2. School Accountability

  • Ofsted inspections consider CPD provision and impact
  • School performance management includes development
  • Career progression often requires evidence of CPD

3. Employment Expectations

  • Schools include CPD in performance management
  • Typically 5-6 INSET days per year
  • Additional ongoing development expected
  • Maintained schools follow LA guidance
  • Academy trusts set own policies

Typical Provision:

  • INSET Days: 5-6 days per academic year (closure days for whole-school training)
  • Regular CPD: Weekly or fortnightly sessions, departmental meetings, coaching
  • Subject Networks: Participation in subject associations or teaching school alliances
  • Online Learning: Access to platforms like National College, TES, Oak Academy

Quality Variation: CPD quality varies enormously:

  • Some schools provide excellent, well-planned programmes
  • Others offer limited, low-quality "tick-box" sessions
  • Academy trusts vary from comprehensive to minimal provision
  • Teachers' ability to access external CPD varies by school resources and leadership

Your Rights in England:

  • No legal entitlement to specific CPD hours (unless in contract)
  • Performance management should include development discussion
  • Schools should provide relevant CPD to meet Standards
  • Can raise concerns through unions if CPD provision inadequate

Scotland: Mandatory Registration and CPD

Regulatory Status: Teachers in Scotland must be registered with the General Teaching Council for Scotland (GTCS) to teach in maintained schools.

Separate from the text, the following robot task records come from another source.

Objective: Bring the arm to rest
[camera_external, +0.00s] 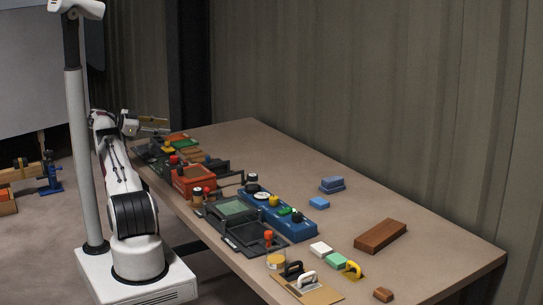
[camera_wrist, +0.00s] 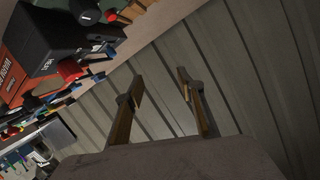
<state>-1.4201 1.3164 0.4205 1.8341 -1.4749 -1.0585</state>
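My gripper (camera_external: 153,126) is at the far left end of the table (camera_external: 350,170), above its edge, at the end of my folded white arm. In the wrist view its two fingers (camera_wrist: 160,92) stand apart with a clear gap and nothing between them. The gripper is open and empty.
A blue case (camera_external: 290,228), a brown block (camera_external: 380,236) and blue blocks (camera_external: 332,184) lie further right.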

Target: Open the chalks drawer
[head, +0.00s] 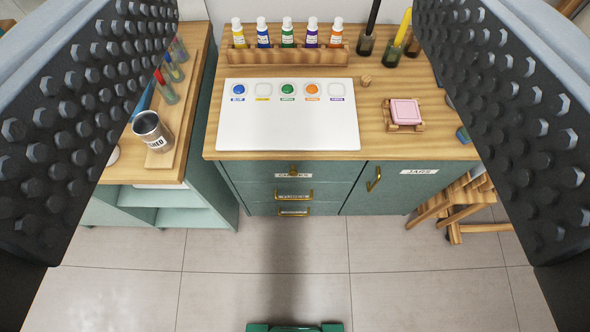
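A green cabinet (352,188) with a wooden top stands ahead of me. Its left part has a stack of three drawers, all shut: the top drawer (247,172), the middle drawer (247,191) and the bottom drawer (258,209). Each has brass-coloured hardware and a small white label. The labels are too small and partly covered to read surely, so I cannot tell which is the chalks drawer. My gripper (295,140) is wide open and empty, its studded fingers at the left and right picture edges. The drawers show between the fingers, apart from them.
A cabinet door (400,190) with a brass handle is right of the drawers. On top are a white palette board (288,130), paint bottles in a rack (288,57) and a pink block (405,110). A wooden stool (450,208) stands right. Tiled floor ahead is clear.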

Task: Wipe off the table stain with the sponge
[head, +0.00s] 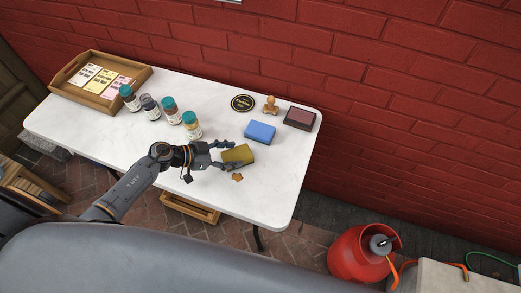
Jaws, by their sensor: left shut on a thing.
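My left gripper (226,157) reaches in from the left over the white table (90,140) and is shut on a yellow-olive sponge (239,154). A small orange-brown stain (237,177) lies on the tabletop just below the sponge in the picture. The sponge is apart from the stain in this view. I cannot tell whether the sponge touches the table. My right gripper is not in view.
A blue block (260,131) lies just behind the sponge. Behind it are a dark round coaster (243,103), a wooden stamp (270,104) and an ink pad (299,118). Several jars (171,111) and a wooden tray (70,92) stand left. The table's right front is clear.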

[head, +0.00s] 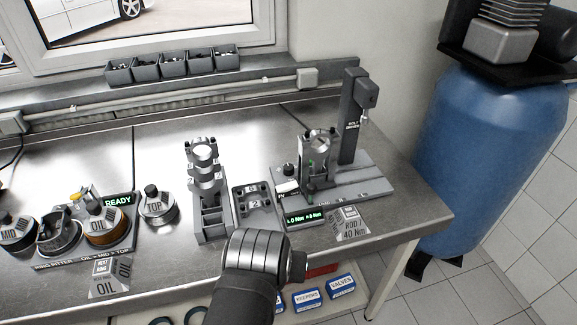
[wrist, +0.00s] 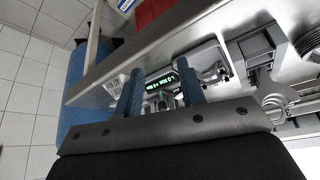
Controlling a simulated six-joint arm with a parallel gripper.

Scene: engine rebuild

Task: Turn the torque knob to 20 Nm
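The bolt station (head: 375,182) stands on the right of the bench, with a tall dark column marked BOLT. A green-lit display (head: 305,218) on its front edge seems to read 0 Nm twice. I cannot make out the torque knob clearly in either view. My gripper (wrist: 160,67) is open in the wrist view, its two blue fingers apart with nothing seen held between them. The display also shows between the fingers in the wrist view (wrist: 158,84). In the head view my wrist is in front of the bench's near edge and hides the fingers.
A sign (head: 351,224) reads ROD / 40 Nm. A metal rod assembly (head: 319,147) stands on the station. A grey tray (head: 257,208) and a block with rings (head: 211,218) are to its left. The ring fitter (head: 118,243) is farther left. Labelled boxes (head: 307,299) lie below.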

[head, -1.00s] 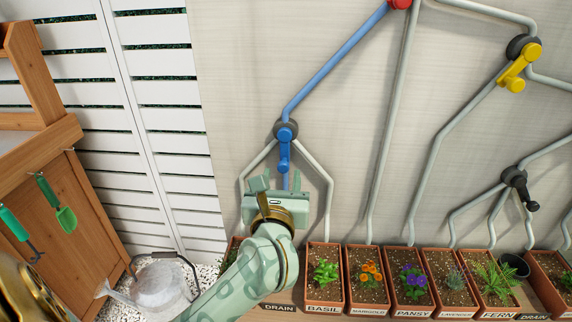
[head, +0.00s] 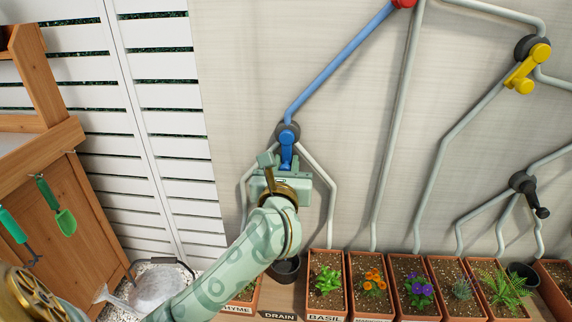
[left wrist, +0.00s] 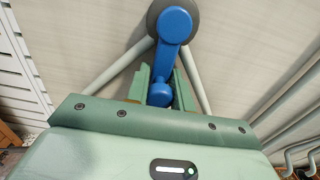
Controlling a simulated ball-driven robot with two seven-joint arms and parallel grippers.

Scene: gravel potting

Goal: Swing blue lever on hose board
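The blue lever (head: 287,149) hangs from a dark round valve hub (head: 288,131) on the hose board (head: 350,130), its handle pointing down. It also shows in the left wrist view (left wrist: 174,35), with its knob end low between my fingers. My left gripper (head: 279,163) is just below and in front of the lever. Its fingers (left wrist: 163,88) stand apart, one on each side of the knob; I cannot tell whether either touches it. The palm hides the lever's lowest end in part. My right gripper is not in view.
A blue pipe (head: 340,65) runs up from the hub to a red valve (head: 404,3). Yellow (head: 527,68) and black (head: 530,194) levers are farther right. Planted pots (head: 327,290) line the shelf below. A wooden bench (head: 50,200) with green tools stands left.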

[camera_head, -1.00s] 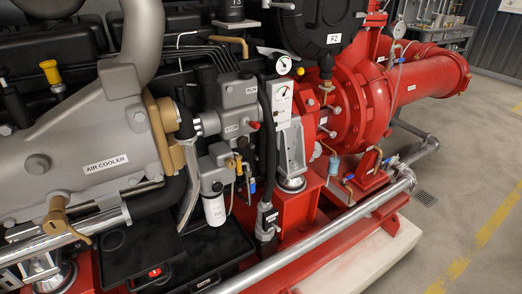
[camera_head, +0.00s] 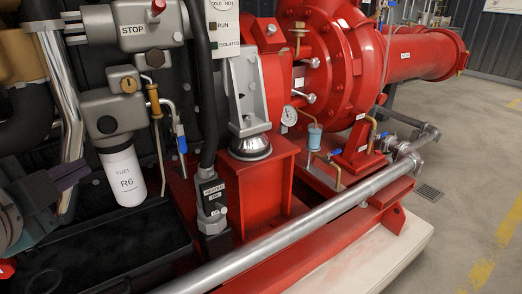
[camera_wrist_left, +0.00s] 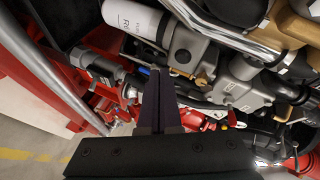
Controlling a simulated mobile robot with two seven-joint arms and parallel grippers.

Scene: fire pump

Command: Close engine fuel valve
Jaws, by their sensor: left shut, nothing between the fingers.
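In the head view, a small valve with a blue lever (camera_head: 181,139) sits on a thin pipe right of the white fuel filter (camera_head: 123,176). The lever hangs roughly upright, slightly tilted. I cannot read a label on it. My left gripper (camera_head: 84,170) comes in from the left edge, its dark fingers shut and empty, pointing right, left of the filter. In the left wrist view, the shut fingers (camera_wrist_left: 159,74) point up the picture beside the filter (camera_wrist_left: 134,18). A small blue patch beside the fingertips may be the lever, mostly hidden. My right gripper is not in view.
A black hose (camera_head: 206,90) and the heater box (camera_head: 211,202) stand right of the valve. A silver rail (camera_head: 300,228) runs diagonally in front. The grey STOP box (camera_head: 133,27) is above the filter, and a black tray (camera_head: 115,245) lies below. Open floor is at right.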

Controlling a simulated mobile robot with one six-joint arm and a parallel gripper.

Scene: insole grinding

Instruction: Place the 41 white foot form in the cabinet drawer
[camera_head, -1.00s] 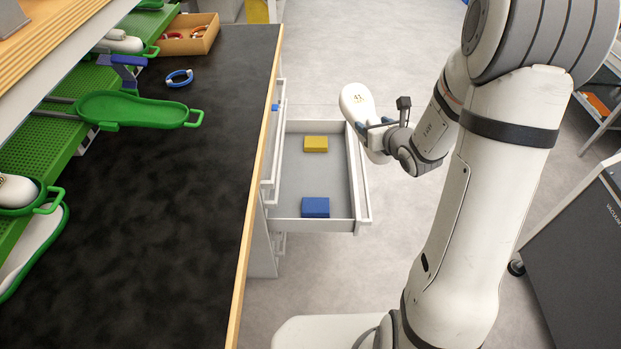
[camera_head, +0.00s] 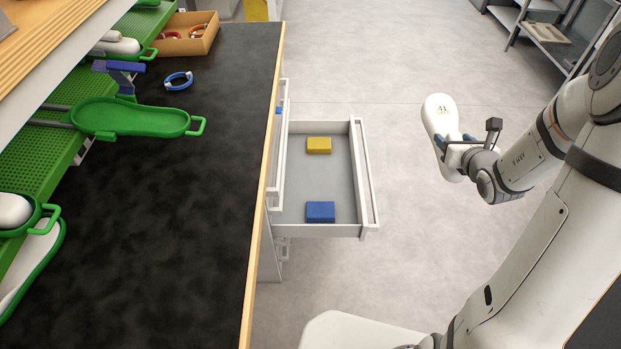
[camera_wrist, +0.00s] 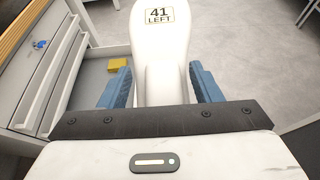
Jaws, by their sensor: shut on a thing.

CPD is mandatory.

GTCS Requirements:

1. Professional Update (Every 5 Years)

  • Demonstrate ongoing professional learning
  • Evidence of reflection on practice
  • Show impact on teaching and learning
  • Submit to GTCS for review
  • Required to maintain registration

2. Annual CPD Expectation

  • Minimum 35 hours per year of professional learning
  • Mix of formal and informal activities
  • Must relate to professional standards
  • Evidence maintained in Professional Learning Record

3. Professional Standards Professional Update aligned with:

  • Standard for Full Registration
  • Standard for Career-Long Professional Learning

What Counts:

  • Formal courses and conferences
  • Collaborative professional learning
  • Self-directed reading and research
  • Classroom observation and feedback
  • Action research projects
  • Engaging with professional literature
  • Reflective practice

Verification:

  • Self-certification of hours
  • Evidence maintained by teacher
  • GTCS may audit records
  • Professional Update reviewed by GTCS

Enforcement:

  • Failure to complete Professional Update affects registration
  • Cannot teach in maintained schools without registration
  • GTCS can impose conditions or remove registration

Support:

  • MyGTCS online platform for recording CPD
  • Professional Learning resources provided
  • Clear guidance on requirements

Wales: School-Led with Increasing Structure

Regulatory Status: Teachers in Wales are not required to register with a professional body, though the Education Workforce Council (EWC) registers teachers and maintains standards.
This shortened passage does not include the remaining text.